War Score:

Adopting asemic techniques, War Score is a series of 10 pieces of experimental and artistic poetry that sits upon a creative seam and blurs the boundaries of language, notation and linguistics. This interdisciplinary project depicts elements of the First World War’s Western Front, and the indeterminacy of its composition is left open for interpretation by the reader. Outside the realm of traditional linguistic understanding and/or musical notation the use of gestural constraint fuses text and image into hybridised agreement and its asemic nature liberates the reader to decide how to explore and translate meaning; in this the reader becomes co-creator of the work ensuring that it can be performed in a myriad of ways.

Nise exhibited this work at Parallax Art Fair, London and received many subjective poetical interpretations and meanings from visiting participants. She is working these responses into a wider project.

EPILOGUE:

Historically, libricide has been associated with complex motivations towards political connotations but in understanding that destruction and creation are interrelated, Nise creates fragmented counter-narratives, poetry and visual art pieces without losing the presiding consciousness of the original content. Her recent projects have produced a body of work in response to an enquiry of narrative erasure using Ray Bradbury’s Fahrenheit 451, Edgar Allen Poe’s Tales of Mystery and Imagination and John Hunt’s The Ascent of Everest as impetus.
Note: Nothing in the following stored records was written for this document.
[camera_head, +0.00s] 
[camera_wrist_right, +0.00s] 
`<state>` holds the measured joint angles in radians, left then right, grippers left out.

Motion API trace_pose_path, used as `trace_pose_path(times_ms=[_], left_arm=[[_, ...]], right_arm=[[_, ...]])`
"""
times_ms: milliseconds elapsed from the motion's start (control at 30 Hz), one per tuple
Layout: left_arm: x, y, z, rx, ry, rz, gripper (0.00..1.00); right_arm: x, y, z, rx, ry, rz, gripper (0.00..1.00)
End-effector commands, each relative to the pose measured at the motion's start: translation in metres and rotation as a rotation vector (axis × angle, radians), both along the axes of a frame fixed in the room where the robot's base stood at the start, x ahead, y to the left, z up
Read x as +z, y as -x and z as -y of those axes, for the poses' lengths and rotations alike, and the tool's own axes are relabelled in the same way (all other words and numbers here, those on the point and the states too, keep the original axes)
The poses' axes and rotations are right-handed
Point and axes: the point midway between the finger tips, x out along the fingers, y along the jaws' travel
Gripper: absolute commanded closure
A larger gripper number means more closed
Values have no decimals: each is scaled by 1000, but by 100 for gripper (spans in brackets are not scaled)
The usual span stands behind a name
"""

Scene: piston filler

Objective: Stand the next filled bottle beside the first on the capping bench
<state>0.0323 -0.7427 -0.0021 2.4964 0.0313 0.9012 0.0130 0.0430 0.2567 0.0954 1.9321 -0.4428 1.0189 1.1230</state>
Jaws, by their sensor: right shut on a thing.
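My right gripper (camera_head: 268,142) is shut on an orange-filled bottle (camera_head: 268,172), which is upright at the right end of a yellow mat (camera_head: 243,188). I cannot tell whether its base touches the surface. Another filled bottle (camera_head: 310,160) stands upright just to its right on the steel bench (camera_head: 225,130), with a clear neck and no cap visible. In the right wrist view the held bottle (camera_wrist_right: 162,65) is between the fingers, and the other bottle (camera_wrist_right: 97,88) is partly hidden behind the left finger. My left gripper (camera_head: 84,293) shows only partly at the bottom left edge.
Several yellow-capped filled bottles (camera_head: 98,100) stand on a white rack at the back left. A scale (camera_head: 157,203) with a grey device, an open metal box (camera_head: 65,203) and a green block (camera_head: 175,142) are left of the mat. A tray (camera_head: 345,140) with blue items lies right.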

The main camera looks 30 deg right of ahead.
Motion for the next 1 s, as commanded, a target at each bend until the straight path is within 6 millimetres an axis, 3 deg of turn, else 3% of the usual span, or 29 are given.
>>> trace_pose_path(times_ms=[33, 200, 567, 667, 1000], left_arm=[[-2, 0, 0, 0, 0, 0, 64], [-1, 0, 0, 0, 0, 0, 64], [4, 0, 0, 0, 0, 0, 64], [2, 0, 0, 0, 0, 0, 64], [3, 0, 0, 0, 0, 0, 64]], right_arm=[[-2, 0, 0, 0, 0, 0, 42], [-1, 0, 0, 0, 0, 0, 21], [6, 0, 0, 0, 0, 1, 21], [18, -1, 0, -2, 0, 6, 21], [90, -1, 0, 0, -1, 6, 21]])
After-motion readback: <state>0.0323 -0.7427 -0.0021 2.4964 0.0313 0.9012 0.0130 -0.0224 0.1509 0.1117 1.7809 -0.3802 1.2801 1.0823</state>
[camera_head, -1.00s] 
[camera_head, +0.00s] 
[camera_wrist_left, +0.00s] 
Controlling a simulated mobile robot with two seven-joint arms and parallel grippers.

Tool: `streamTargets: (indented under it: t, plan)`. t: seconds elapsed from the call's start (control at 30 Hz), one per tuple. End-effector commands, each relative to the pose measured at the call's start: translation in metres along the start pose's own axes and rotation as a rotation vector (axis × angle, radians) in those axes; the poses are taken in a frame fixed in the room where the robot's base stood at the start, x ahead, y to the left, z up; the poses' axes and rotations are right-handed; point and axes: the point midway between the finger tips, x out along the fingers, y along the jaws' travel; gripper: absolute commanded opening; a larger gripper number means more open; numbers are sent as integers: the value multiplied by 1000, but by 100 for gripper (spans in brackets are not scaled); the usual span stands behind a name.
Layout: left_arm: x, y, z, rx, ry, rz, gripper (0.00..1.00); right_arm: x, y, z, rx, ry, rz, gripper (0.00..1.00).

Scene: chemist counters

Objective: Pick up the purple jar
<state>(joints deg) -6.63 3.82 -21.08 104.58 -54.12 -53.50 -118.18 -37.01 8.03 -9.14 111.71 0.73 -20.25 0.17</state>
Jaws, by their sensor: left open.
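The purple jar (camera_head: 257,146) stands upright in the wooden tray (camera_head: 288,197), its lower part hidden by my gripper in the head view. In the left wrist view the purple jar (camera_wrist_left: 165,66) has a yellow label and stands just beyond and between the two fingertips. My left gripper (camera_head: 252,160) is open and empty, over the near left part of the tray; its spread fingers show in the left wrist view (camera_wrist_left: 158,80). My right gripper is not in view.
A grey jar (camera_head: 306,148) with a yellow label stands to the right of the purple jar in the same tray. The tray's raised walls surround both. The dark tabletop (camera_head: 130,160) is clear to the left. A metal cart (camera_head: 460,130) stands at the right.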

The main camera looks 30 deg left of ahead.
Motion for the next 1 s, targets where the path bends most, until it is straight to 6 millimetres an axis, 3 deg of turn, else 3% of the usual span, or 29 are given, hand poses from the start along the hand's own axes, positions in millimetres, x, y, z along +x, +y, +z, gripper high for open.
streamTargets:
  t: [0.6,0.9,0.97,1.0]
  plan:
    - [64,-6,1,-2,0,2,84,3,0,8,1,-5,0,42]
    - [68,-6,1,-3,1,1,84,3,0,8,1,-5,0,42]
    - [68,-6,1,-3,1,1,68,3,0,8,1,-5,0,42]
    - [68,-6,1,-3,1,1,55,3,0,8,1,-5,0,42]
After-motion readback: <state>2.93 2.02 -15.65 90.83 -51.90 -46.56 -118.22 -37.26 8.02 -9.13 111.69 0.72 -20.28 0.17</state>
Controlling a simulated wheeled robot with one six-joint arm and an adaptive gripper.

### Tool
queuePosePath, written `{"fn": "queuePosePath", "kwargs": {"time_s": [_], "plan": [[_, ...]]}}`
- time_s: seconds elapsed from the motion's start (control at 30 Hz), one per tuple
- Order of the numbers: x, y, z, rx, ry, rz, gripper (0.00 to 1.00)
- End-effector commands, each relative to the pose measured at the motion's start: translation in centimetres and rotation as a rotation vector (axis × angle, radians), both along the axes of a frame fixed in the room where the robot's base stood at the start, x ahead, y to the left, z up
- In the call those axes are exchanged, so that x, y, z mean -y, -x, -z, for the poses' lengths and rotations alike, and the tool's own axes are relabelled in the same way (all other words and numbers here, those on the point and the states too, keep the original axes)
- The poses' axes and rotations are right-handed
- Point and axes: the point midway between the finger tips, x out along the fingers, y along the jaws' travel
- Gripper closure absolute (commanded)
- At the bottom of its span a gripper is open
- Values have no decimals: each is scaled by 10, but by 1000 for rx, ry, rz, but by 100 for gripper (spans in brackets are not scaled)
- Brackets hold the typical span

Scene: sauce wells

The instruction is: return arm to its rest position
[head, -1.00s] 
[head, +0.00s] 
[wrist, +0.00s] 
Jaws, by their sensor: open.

Each project simultaneously engages with the thematic ideas within the book’s narrative, whilst exploring the destruction of the book as a material object. The aims of which were: to question whether creation is heightened through destruction, to examine the absent space left by the ruin, and to identify how that space may be negotiated by a reader. Is the semantic content still able to be translated in the space left behind? And, if so how might this be read? In this, the projects neither censored nor destroyed the books through their destruction but, in portraying each narrative’s metaphorical and cyclical understanding, their rebirth has provided a space for new beginnings - reinforcing that destruction and creation are not weapons in themselves, nor stand alone in isolation; rather their power lay in the relation between each other.

NB: only broken books are harmed in the process!